Les obligations convertibles restent un univers de niche en comparaison des actions et des obligations. Qui s’intéresse le plus à cette classe d’actifs?

Dans un contexte devenu un peu plus incertain pour les actions – notamment en raison de l’approche des élections de mi-mandat aux Etats-Unis, de l’incertitude sur le Brexit ou encore de la situation politique en Italie –, il y a davantage d’incitations à s’intéresser aux convertibles. Cette classe d’actifs peut être une alternative pour un investisseur en actions qui souhaite encourir moins de risques: plutôt que réallouer tout son portefeuille en actions vers des valeurs défensives, il peut, avec les convertibles, continuer de participer au mouvement de hausse tout en s’exposant moins à un risque de baisse, moyennant toujours un risque de perte en capital.

La taille du marché est tout de même restreinte.

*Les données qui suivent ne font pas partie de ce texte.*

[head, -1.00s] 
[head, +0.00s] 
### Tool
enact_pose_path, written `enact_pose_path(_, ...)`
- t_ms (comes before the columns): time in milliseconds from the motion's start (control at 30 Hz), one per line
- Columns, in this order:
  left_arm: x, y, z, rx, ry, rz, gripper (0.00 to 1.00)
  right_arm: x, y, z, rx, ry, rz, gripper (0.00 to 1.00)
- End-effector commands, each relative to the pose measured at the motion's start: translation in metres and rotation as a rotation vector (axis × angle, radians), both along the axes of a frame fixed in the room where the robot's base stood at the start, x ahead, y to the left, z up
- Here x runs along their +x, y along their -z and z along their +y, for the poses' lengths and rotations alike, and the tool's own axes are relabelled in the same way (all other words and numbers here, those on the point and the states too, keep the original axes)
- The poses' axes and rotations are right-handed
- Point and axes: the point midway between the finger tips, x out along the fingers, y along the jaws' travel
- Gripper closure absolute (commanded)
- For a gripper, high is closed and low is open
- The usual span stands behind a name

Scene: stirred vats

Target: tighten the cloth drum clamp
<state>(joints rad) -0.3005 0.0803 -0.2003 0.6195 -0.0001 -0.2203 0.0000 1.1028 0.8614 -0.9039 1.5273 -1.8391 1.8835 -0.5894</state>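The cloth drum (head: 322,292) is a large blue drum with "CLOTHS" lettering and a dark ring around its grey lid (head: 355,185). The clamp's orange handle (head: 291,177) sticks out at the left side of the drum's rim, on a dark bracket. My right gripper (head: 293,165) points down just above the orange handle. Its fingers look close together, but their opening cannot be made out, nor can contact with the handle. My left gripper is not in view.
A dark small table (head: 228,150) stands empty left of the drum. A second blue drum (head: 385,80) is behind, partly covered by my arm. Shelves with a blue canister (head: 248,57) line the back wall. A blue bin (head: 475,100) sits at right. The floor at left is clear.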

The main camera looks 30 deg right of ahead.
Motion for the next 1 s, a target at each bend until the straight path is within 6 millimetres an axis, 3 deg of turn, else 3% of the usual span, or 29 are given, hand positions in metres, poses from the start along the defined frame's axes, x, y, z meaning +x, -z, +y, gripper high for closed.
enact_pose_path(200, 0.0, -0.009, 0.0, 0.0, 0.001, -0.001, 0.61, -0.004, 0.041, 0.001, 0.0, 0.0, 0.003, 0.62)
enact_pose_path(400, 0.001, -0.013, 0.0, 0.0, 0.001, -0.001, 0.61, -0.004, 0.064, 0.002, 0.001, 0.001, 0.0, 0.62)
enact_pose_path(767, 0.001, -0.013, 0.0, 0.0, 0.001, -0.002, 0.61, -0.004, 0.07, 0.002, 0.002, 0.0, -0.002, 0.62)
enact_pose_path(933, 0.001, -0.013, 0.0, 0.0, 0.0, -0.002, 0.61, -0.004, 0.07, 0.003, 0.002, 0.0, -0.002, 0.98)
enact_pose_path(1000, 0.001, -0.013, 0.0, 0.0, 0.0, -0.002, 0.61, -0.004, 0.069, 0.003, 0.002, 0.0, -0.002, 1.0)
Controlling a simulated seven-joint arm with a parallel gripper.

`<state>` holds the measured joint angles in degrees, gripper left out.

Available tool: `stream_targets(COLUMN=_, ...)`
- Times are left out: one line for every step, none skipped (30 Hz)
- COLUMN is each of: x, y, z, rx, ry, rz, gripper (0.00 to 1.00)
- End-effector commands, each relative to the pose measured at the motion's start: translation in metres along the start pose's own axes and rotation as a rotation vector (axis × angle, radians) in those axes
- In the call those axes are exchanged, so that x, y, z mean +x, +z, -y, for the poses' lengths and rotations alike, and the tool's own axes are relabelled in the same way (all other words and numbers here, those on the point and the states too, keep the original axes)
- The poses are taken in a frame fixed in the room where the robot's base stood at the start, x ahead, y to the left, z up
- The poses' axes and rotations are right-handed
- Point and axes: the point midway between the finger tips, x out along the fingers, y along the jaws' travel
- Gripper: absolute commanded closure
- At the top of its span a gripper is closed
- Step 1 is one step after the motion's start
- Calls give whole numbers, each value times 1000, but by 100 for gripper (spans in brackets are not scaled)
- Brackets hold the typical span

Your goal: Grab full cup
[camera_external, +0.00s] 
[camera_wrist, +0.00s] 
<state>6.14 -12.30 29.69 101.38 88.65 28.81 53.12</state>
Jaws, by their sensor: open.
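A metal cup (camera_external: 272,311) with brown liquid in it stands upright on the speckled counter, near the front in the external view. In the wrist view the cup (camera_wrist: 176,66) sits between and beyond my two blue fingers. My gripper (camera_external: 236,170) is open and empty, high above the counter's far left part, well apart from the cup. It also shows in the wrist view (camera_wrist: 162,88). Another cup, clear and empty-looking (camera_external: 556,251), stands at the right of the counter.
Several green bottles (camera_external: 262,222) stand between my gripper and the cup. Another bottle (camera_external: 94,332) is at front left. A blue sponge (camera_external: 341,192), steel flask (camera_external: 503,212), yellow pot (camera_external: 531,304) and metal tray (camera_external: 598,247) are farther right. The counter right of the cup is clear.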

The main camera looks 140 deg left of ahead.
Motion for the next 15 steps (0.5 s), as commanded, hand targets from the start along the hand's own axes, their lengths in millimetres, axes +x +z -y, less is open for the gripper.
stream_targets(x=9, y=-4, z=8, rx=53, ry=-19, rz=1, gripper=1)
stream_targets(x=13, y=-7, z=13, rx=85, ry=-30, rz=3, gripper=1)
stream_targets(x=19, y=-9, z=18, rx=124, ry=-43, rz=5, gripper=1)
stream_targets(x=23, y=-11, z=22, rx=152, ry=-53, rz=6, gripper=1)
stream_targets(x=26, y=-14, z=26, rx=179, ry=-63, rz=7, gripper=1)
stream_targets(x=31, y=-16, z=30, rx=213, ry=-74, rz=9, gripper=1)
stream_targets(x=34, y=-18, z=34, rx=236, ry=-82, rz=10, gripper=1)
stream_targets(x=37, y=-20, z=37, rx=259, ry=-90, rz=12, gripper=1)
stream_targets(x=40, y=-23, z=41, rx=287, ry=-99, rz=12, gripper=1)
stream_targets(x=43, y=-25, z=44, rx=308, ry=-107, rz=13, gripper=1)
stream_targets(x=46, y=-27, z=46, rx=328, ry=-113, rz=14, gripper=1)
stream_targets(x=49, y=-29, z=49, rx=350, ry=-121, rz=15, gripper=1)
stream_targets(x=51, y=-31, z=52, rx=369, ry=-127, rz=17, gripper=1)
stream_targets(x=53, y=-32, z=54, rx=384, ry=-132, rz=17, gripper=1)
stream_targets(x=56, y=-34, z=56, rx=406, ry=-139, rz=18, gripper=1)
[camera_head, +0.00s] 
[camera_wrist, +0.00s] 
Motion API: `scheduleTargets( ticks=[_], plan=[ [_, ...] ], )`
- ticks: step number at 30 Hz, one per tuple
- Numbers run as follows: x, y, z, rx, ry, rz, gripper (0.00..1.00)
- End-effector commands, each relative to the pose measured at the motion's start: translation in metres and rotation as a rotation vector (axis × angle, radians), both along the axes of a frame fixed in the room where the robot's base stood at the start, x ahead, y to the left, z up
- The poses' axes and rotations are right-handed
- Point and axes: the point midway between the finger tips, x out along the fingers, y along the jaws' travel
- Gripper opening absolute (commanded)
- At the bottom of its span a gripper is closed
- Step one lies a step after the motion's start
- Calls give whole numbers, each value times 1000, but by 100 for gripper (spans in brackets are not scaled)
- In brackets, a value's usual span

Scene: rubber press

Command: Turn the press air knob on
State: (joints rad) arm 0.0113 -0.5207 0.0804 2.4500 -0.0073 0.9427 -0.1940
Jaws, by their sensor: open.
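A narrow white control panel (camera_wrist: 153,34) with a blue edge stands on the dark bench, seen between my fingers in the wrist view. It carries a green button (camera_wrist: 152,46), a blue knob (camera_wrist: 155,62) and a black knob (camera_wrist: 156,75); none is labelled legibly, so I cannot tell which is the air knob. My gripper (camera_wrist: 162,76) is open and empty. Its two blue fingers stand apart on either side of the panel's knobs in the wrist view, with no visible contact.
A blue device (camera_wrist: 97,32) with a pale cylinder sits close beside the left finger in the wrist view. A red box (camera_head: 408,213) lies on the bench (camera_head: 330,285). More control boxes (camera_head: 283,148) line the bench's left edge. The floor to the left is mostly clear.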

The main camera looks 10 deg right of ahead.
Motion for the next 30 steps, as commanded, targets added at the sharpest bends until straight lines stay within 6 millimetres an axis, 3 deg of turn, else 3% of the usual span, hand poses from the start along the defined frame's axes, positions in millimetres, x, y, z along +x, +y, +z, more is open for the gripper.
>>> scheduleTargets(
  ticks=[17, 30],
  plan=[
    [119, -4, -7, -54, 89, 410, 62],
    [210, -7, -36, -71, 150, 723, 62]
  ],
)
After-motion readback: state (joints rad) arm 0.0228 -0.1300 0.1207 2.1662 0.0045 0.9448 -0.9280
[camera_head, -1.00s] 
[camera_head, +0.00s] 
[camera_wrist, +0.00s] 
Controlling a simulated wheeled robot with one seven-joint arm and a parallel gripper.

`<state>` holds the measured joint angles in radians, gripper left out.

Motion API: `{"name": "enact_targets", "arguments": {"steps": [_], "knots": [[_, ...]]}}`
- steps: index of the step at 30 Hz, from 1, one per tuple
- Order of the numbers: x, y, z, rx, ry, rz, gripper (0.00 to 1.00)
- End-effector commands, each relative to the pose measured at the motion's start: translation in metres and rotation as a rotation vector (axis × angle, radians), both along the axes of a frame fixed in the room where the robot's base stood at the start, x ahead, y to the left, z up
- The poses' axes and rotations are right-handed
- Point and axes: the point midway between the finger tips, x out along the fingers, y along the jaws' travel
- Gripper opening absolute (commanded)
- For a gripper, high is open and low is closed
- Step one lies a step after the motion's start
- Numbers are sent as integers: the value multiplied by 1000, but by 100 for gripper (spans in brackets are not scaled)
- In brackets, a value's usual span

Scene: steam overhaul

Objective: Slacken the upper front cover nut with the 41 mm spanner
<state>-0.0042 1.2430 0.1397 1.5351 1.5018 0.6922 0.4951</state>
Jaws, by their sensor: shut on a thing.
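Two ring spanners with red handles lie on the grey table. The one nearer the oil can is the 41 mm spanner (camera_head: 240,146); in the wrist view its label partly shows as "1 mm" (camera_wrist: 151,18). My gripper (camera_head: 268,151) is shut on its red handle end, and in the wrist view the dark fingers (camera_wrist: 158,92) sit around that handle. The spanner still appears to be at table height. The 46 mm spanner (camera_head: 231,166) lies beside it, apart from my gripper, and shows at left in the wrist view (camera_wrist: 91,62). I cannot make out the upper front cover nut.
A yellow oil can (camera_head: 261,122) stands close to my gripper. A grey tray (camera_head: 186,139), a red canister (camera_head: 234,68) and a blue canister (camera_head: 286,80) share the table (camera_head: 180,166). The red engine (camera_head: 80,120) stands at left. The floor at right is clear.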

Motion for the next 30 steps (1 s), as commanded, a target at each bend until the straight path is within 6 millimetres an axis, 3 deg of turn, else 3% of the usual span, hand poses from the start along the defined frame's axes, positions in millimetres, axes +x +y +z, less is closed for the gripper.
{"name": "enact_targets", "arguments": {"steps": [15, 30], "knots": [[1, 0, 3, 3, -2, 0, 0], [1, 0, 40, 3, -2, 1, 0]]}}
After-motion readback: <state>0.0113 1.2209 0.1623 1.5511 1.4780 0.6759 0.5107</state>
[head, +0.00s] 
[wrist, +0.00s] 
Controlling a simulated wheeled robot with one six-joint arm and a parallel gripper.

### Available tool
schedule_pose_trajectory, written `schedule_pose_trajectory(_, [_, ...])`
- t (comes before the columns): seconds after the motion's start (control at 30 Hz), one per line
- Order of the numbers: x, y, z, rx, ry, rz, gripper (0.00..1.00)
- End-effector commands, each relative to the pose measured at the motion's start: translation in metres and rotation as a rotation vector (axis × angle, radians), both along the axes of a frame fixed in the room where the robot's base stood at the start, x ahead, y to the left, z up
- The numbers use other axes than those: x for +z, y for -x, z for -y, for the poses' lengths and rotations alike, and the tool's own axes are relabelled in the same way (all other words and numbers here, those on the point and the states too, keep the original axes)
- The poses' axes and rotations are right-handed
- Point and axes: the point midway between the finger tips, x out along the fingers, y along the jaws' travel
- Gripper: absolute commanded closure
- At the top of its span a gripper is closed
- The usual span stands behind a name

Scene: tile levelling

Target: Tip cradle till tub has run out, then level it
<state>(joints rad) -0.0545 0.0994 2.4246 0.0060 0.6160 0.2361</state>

Avec 80 milliards d’euros, le marché européen est suffisamment liquide et diversifié pour représenter une réelle solution d’allocation pour les investisseurs. En outre, il est régulièrement alimenté par de nouvelles émissions sur le marché primaire – comme celle d’Adidas par exemple le mois dernier. Par ailleurs, la classe d’actifs apporte un effet de diversification puisqu’il y a des différences d’exposition sectorielle avec le marché actions: par exemple, le secteur financier est bien moins représenté dans l’univers des obligations convertibles, tandis que l’immobilier est plus important.